En 1946, son devoir de citoyen l’appelle, il entre 4 mois dans l’infanterie, puis fera des périodes de 3 semaines comme l’oblige la loi suisse jusqu’en 1963.
En sortant du service militaire, il s’installe quelques temps à Genève ou il sera décorateur du Grand Théâtre, mais il s’ennuie vite et rêve de « gagner » la capitale française.

En 1948, il monte à Paris, le Paris d’après guerre, le Paris tout-permis, le tout-Paris.
Il se lie facilement d’amitié avec Cocteau, Zadkine, Louise de Vilmorin, Jacques Fath,
Marcel Rochas en cette période bénie de Saint Germain des prés, son physique d’Apollon, son allure, son raffinement, son humour lui ouvrent les portes.
Il réalise des dessins pour l’ameublement, de couvertures de livres, fait des expositions de dessins, de peintures mais il n’arrive pas à en vivre malgré la prolixité de son travail, son frère, qui lui aussi est venu habiter Paris, l’aidera tendrement dans différentes périodes de sa vie.


En 1950, il perd ses parents, il n’a que 24 ans. Il parlera toujours avec beaucoup d’affection de ses parents, de son grand-père, de son enfance paisible et équilibrée.

En 1953, il épouse Irène Letourneau, une jolie fille intelligente et piquante qui tra-vaille au Club Méditerranée, elle comprendra son art jusqu’au bout, leur ligne de vie commune sera pavée de pointillés, de points d’interrogation, et de points d’exclama-tions.
Ils n’auront pas d’enfant, Jean le regrettera, Irène dira qu’il était son « grand enfant ».

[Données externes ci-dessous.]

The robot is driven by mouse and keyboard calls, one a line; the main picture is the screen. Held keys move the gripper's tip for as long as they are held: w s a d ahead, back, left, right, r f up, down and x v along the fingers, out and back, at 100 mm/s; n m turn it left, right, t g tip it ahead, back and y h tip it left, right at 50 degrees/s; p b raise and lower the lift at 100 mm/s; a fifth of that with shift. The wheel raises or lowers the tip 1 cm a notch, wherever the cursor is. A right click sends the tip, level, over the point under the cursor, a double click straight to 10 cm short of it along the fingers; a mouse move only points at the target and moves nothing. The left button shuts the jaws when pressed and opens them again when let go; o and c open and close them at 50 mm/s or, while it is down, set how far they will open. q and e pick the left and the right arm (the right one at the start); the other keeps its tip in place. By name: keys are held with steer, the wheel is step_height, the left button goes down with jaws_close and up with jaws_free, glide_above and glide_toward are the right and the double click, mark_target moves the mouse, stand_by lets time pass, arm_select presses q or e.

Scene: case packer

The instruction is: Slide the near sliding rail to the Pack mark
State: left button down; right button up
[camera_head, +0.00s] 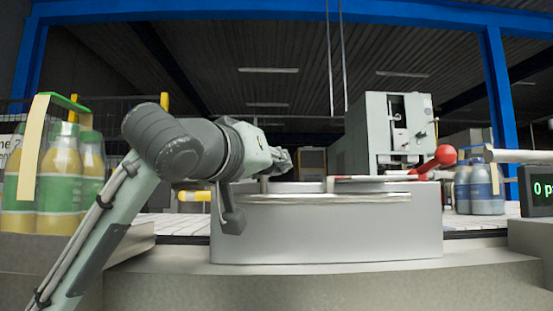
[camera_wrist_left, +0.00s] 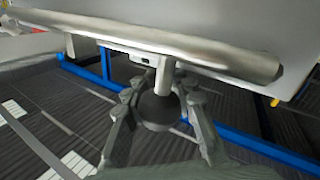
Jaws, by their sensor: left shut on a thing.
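The near sliding rail shows in the left wrist view as a long pale bar (camera_wrist_left: 205,57), with a short light post and a round dark knob (camera_wrist_left: 160,110) sticking out from it. My left gripper (camera_wrist_left: 162,98) has its fingers on both sides of this knob and is shut on it. In the head view my left gripper (camera_head: 283,162) is at the left part of the top of a grey metal housing (camera_head: 325,235); its fingertips are partly hidden by my arm. I cannot make out a Pack mark in either view. My right gripper is not in view.
Juice bottles with a green carrier (camera_head: 60,180) stand at the left. Blue-grey bottles (camera_head: 480,190) stand at the right, near a red ball-ended lever (camera_head: 438,158) and a display (camera_head: 541,190). A grey machine cabinet (camera_head: 375,130) rises behind the housing.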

En 1962, il commence à s’intéresser à la photographie, et installe son studio
9, Place de la Madeleine au 8ème étage, puis dans deux magnifiques caves à la même adresse.
Pour accéder à ses caves il fallait suivre de longs couloirs que Jean avait humanisés en y « plantant » des tulipes en plastique aux couleurs vives.
Lors d’un reportage pour le Club Méditerranée à Figueras il provoque la chance en sonnant à la porte de Salvador Dali, le contact est immédiat, l’amitié réciproque, le fluide artistique donnera l’occasion de rencontres aussi délirantes que riches en résultats.
Ils commencent un moyen métrage «Le Divin Dali» qui ne verra pas le jour.
Mais leur amitié les suivra jusqu’à la mort de Dali en I989.

Toujours en 1962, il rencontre Paco Rabanne, jeune couturier, avec qui il publiera en 1969 un livre « NUES ».

En 1970, la société Canon lui offre une valise avec six objectifs ce qui représente la consécration de son art de photographe. Une exposition suivra à Paris, puis Amsterdam et Tokyo.

Il fait plusieurs reportages à travers le monde, pour le Club Méditerranée, Swissair,
Africa Tour…

Jean réalisera des choses très différentes tout au long de sa vie, pour assouvir sa soif de créateur il veut aussi faire un film, il passera plus d’un an à rédiger, à dessiner, à confectionner, une version érotique de « Robinson Crusoë » l’ensemble restera au stade de projet, mais l’aura fait rêver longtemps car plusieurs personnes s’y sont intéressées.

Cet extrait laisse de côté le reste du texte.